The arguments against closing South Street Early Learning Center and moving those students to Warren Area Elementary Center that were presented to the school board on Monday evening were varied.
Warren Area Elementary Center is too crowded.
There isn't enough parking.
Times Observer file photos
The Warren County School District is in the process of preparing to move students from the South Street Early Learning Center, at top, to the Warren Area Elementary Center, below.
The move is all about saving money, not about education.
If South Street is closed, why not other elementary schools?
But, according to Warren County School District officials, the merger can be successful, alleviating those concerns while providing enriched educational opportunities for students.
"When the building was built, it was built with a lot of versatility," WAEC Principal Ruth Nelson said of her school.
Acting Superintendent Amy Stewart said the district asked an architect to review the capacity of the building.

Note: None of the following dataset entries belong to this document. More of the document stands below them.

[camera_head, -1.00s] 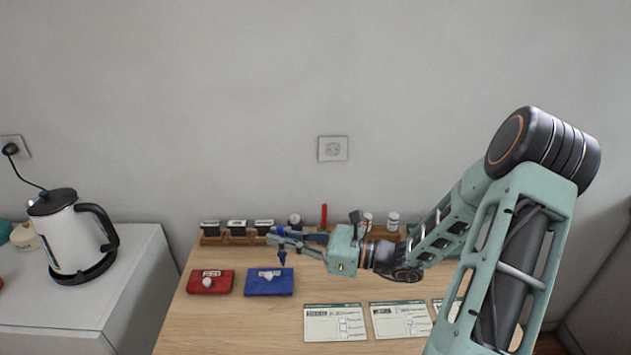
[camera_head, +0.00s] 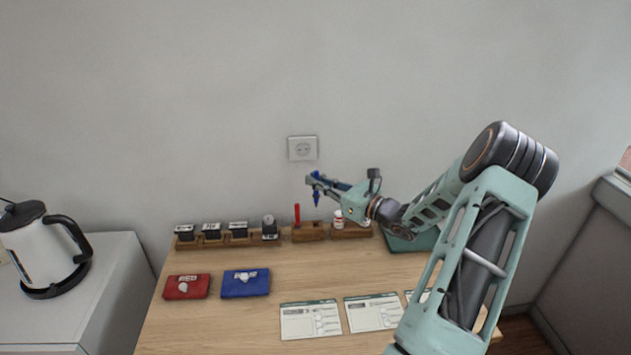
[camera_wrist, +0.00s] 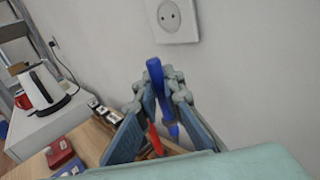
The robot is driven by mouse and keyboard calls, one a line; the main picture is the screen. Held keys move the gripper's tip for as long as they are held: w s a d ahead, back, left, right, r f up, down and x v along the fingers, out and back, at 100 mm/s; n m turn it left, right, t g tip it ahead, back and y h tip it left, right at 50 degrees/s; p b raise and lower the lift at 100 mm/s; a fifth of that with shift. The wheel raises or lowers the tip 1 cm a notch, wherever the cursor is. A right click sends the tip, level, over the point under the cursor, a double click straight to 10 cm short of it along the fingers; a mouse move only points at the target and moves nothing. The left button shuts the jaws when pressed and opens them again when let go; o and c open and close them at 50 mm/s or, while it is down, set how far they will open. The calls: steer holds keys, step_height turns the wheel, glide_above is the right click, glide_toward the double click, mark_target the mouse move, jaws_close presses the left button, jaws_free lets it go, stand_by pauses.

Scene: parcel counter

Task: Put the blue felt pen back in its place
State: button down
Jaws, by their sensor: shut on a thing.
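The blue felt pen (camera_head: 316,197) is held roughly upright in my gripper (camera_head: 313,181), which is shut on it. In the wrist view, the blue pen (camera_wrist: 155,75) stands between the fingertips of my gripper (camera_wrist: 158,90). A wooden pen holder (camera_head: 308,232) stands at the back of the counter with a red pen (camera_head: 297,213) upright in it. The red pen also shows in the wrist view (camera_wrist: 154,139). The blue pen is in the air above the holder, apart from it. Any slot openings in the holder are too small to make out.
Left of the holder is a wooden rack (camera_head: 212,241) of stamps; right of it a rack with small bottles (camera_head: 338,219). A red pad (camera_head: 187,289), a blue pad (camera_head: 245,285) and paper forms (camera_head: 311,322) lie in front. The wall is close behind.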

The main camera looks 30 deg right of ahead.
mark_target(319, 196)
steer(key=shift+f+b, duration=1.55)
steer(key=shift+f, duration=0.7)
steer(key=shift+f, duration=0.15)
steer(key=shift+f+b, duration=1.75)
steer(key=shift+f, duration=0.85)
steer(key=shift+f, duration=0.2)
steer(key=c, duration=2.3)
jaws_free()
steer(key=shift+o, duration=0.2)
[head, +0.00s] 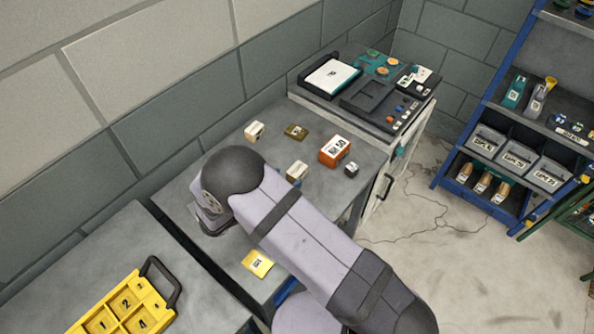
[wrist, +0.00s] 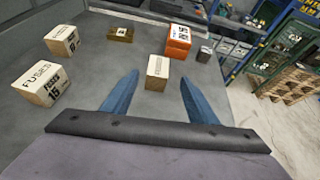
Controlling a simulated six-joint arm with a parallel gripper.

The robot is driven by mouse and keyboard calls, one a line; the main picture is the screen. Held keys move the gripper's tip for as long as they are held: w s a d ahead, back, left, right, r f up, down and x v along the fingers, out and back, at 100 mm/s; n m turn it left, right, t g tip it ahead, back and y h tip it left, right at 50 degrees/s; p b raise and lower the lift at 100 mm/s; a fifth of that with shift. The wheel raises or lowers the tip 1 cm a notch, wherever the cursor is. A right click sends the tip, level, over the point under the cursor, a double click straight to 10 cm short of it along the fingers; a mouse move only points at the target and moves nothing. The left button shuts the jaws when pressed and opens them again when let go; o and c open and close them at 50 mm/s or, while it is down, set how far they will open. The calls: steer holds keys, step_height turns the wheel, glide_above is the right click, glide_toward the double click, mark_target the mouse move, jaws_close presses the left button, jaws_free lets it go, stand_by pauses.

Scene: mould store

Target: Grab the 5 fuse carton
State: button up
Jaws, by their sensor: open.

While the Pennsylvania Department of Education places the capacity of WAEC at 924, the district asked for a review should enrollment be as high as 998. "They have said yes (it) meets or exceeds code," said Stewart.
"With the plan, there's enough space," South Street Principal Ann Buerkle said. "Aides won't be working in closets. There is plenty of group area for small group instruction."
Stewart said the review of the potential merger is focused more on rooms rather than on staff or capacity. "It really is an issue of rooms," she said.
Nelson and Buerkle walked the board through how the merger would affect key school programming.
Regarding "specials" like art and music, an additional itinerant teacher would likely be needed to cover a couple of classes. "We're already doing that," Nelson said. She explained that the gymnasium provides a versatile venue for music instruction. "The gym is one of the nicest parts of WAEC," she explained. "It is made to be used in two classrooms. I don't think we would need to do that (but) instrumental music on the stage has worked very well."
Buerkle said that she is "excited about the opportunities for our kids" in the library at WAEC, as compared to South Street. "It's going to be a real bonus, the library area for our kids." Nelson said that, unlike South Street, computer access is available in the library.
From a technology standpoint, Stewart said the district is "planning that we would take the computers we have and redistribute them, utilizing the technology we already have" through the merger.
Buerkle explained that providing opportunities for kindergarten students to work with fifth grade students has value as well. "Those interactions will be great," she said. "Having the primary grades together will be a benefit. I'm excited for kids to have the opportunity to work together."
Addressing the parking issue, Stewart said, "There is adequate parking for staff." For special events, the situation isn't ideal. Stewart said that one way to circumvent that issue is to plan events by grade level to "manage parent parking. You are always going to have that overflow parking. That is just the way it is."
"I recognize that our traffic situation at WAEC isn't ideal," Transportation Manager Mike Kiehl said. He told the board that he has recently reviewed the situation and "recognize some things we want to do differently."
One of those changes, Kiehl explained, would be to utilize a crossing guard position that currently is at South Street to work with the flow of traffic at WAEC, should the schools be merged.
But administration is confident all the hurdles can be overcome.
"These are two principals, if they didn't think this was a good idea...is it a doable plan? It's very doable," Stewart said. "The reality of an elementary classroom is that the majority of the student's experiences revolved around the teacher in the classroom."
"I see the education being the same," Buerkle added.